- Request:
Scan the listing that follows and report how many lines contain "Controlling". Write the number alone.

──────── Entries provided

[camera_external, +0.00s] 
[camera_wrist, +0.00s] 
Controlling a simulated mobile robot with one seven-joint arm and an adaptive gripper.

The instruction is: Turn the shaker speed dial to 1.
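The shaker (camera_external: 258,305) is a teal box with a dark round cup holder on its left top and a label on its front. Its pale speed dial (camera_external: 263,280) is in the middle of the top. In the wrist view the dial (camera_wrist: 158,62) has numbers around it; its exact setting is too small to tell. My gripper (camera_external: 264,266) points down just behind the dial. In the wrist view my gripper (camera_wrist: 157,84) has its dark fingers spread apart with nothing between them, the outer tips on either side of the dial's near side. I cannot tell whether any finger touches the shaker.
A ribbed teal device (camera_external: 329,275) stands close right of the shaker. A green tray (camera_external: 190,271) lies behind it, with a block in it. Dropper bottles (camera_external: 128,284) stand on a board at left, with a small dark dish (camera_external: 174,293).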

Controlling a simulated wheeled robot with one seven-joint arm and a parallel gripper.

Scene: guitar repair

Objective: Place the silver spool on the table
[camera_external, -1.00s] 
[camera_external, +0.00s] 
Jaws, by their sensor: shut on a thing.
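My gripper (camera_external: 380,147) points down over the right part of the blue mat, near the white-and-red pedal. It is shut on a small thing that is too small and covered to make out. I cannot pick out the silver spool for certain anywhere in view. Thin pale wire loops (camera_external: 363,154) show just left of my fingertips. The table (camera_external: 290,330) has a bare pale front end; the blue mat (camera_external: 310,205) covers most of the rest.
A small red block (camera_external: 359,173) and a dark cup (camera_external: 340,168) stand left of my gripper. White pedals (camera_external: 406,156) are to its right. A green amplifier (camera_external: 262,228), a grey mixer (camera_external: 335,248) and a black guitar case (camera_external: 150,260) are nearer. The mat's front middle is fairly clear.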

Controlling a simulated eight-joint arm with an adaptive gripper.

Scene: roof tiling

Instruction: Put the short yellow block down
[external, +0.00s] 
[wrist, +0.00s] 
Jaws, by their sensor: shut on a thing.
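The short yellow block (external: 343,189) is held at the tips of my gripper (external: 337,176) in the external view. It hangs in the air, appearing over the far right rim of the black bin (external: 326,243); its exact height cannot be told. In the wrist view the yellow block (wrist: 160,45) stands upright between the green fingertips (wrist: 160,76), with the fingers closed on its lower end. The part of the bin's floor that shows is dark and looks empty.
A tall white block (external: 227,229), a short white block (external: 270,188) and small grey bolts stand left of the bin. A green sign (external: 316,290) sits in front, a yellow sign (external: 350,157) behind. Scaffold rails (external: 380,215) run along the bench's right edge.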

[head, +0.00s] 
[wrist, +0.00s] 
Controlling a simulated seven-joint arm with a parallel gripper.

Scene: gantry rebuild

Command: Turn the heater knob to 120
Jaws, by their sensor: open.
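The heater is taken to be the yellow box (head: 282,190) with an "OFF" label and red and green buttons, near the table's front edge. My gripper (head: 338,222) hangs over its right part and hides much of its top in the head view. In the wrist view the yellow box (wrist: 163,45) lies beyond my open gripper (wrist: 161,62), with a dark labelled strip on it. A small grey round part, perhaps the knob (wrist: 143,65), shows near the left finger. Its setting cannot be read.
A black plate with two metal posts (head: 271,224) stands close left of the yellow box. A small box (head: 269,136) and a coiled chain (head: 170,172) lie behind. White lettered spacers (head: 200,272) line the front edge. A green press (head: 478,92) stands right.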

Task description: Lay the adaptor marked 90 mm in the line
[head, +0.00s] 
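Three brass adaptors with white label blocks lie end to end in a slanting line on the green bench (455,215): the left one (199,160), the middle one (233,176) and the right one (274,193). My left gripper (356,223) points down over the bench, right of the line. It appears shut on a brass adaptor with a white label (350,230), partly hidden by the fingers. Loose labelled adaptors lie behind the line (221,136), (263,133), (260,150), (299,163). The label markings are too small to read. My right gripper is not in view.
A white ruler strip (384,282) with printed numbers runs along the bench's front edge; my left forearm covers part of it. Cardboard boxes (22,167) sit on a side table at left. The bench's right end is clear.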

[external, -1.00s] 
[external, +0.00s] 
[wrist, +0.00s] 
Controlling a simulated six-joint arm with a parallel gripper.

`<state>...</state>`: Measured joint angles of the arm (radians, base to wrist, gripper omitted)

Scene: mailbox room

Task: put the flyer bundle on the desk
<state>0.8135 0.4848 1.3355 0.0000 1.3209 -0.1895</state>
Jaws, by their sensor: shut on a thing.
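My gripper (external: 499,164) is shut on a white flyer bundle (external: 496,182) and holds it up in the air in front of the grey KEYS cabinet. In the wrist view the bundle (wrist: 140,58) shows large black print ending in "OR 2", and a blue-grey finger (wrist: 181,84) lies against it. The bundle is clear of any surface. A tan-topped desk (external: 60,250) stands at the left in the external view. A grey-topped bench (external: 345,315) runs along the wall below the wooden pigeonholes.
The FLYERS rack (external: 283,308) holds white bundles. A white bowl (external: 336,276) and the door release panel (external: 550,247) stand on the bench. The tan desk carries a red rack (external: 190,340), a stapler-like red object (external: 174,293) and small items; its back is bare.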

────────────────

- Answer for the task:
5